If we can no longer blithely throw our money into a bank assuming zero chance of losing deposits, how do you think check-writers will underwrite a pre-revenue startup?
This means access to capital is going to be difficult. If you have X months of runway before you need to raise, do what you can to double your runway. If you have the ability to raise capital, raise more than you think you need. If you think you could have raised on a few proof points, a certain amount of traction, a reasonable level of relationship, do more.
The fundraising environment we’re entering into is my skydiving analogy on steroids. You’re no longer just trying to get an investor to go skydiving with you. Your challenge now is to get an investor to jump out of a plane with you who is scared of heights while flying over an active battlefield. In other words, the level of comfort you’re going to have to instill in them before they take the leap has gone up tremendously.
What I want you to do:
- Focus on running your business well. Look for ways to improve the understanding of your customer and overall operations.

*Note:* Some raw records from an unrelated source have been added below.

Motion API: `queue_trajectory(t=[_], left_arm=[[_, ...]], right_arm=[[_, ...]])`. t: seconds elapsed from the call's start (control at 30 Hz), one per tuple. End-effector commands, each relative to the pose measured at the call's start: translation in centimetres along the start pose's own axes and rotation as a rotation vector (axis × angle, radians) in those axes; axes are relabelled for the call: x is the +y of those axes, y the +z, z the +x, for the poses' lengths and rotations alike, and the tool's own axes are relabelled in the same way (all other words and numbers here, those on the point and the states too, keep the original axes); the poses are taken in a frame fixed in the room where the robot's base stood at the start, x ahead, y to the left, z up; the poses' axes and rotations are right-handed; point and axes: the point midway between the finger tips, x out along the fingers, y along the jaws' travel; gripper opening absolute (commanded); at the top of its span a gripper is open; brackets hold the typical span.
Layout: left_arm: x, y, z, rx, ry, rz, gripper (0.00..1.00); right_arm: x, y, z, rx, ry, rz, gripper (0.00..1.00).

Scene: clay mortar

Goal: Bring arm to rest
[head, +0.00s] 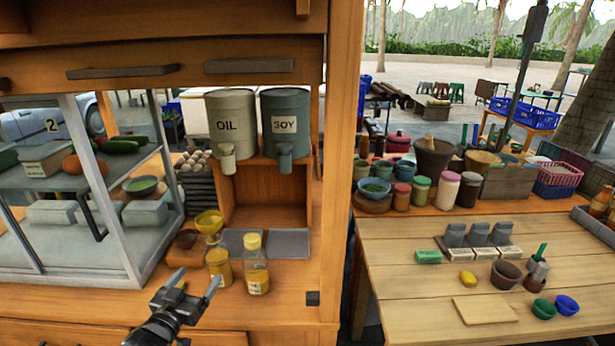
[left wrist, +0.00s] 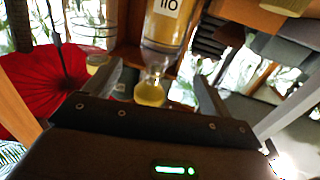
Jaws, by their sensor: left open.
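My left gripper (head: 196,284) is low over the front of the wooden counter, just left of two oil bottles. Its two fingers are spread apart with nothing held between them. In the left wrist view the gripper (left wrist: 158,88) also shows open. There, a labelled bottle of yellow oil (left wrist: 165,30) appears upside down, its yellow cap lined up between the fingers; I cannot tell the distance. In the head view, one oil bottle (head: 218,268) stands closest to the fingertips, and another with a yellow cap (head: 257,275) stands to its right. My right gripper is not visible.
A glass-sided display case (head: 95,200) stands left of the gripper. OIL (head: 231,120) and SOY (head: 286,125) canisters sit on a wooden shelf behind. A wooden post (head: 341,160) rises at right. Bare counter (head: 275,305) lies in front of the bottles.

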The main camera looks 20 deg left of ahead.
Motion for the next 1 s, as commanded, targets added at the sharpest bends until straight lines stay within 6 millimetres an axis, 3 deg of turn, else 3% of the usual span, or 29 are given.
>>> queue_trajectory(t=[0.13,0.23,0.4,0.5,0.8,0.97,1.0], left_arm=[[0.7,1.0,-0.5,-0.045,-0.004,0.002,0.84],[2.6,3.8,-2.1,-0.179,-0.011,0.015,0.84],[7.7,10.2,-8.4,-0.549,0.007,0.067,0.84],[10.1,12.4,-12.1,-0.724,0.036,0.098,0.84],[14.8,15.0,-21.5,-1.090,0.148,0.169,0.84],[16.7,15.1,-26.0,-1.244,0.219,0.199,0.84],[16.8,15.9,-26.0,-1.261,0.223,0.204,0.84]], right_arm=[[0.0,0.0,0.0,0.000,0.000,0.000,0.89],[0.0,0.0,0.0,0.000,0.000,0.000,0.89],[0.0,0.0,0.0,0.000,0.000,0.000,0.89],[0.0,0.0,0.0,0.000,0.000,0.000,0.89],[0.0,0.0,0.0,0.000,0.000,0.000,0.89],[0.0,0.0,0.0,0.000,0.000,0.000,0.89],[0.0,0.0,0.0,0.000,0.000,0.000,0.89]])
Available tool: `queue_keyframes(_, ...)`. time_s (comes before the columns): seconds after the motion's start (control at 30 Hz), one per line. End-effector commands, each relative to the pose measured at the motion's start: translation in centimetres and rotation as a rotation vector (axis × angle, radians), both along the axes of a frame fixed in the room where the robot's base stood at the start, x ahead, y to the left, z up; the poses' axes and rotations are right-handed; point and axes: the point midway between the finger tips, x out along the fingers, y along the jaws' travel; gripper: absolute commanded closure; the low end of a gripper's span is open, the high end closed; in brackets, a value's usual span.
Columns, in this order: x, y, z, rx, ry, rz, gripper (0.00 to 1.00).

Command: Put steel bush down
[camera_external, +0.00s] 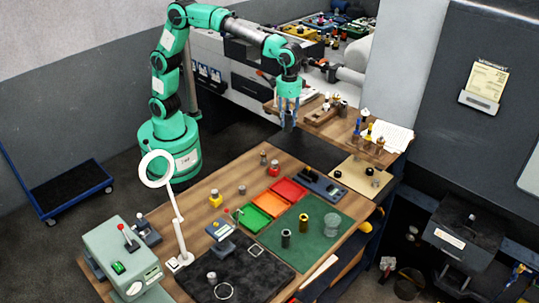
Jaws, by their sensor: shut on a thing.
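My gripper (288,120) hangs pointing down, above the gap between the front wooden bench (222,186) and the back bench (309,122). Its fingers are shut on a small piece, taken to be the steel bush. The piece is too small and too covered by the fingers to make out its shape. It is held in the air, apart from both benches.
A black mat (250,283) lies in front. A white ring lamp (178,215) stands at left. Small parts crowd the back bench.

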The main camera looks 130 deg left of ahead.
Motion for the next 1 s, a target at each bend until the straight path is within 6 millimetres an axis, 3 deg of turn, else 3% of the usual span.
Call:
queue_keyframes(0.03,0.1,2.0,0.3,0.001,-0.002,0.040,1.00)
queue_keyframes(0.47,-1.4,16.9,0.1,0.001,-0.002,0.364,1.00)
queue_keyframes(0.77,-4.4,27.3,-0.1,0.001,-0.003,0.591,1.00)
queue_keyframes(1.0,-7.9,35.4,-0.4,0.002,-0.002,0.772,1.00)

- Extend your runway. I wrote an essay about this last year when the markets first dried up. The advice I gave then applies today as well: https://www.adamantventures.com/blog-post/drive-to-survive-extend-your-runway
- Realize that investors who are active will be price makers and valuations will not look like what they did 6-24 months ago. Be prepared for a shock and realize that your initial unhappiness will most likely be driven by distorted expectations. Read this essay on that phenomenon: https://www.adamantventures.com/blog-post/happiness-in-fundraising
- Prep for fundraises well in advance. Build relationships with investors EARLY. Your preparation and relationship building is going to be what generates the necessary amount of comfort for to get an investor to write a check
- Use these newfound constraints and pressure to build a better business and become a better entrepreneur. Pressure creates diamonds. You can do this.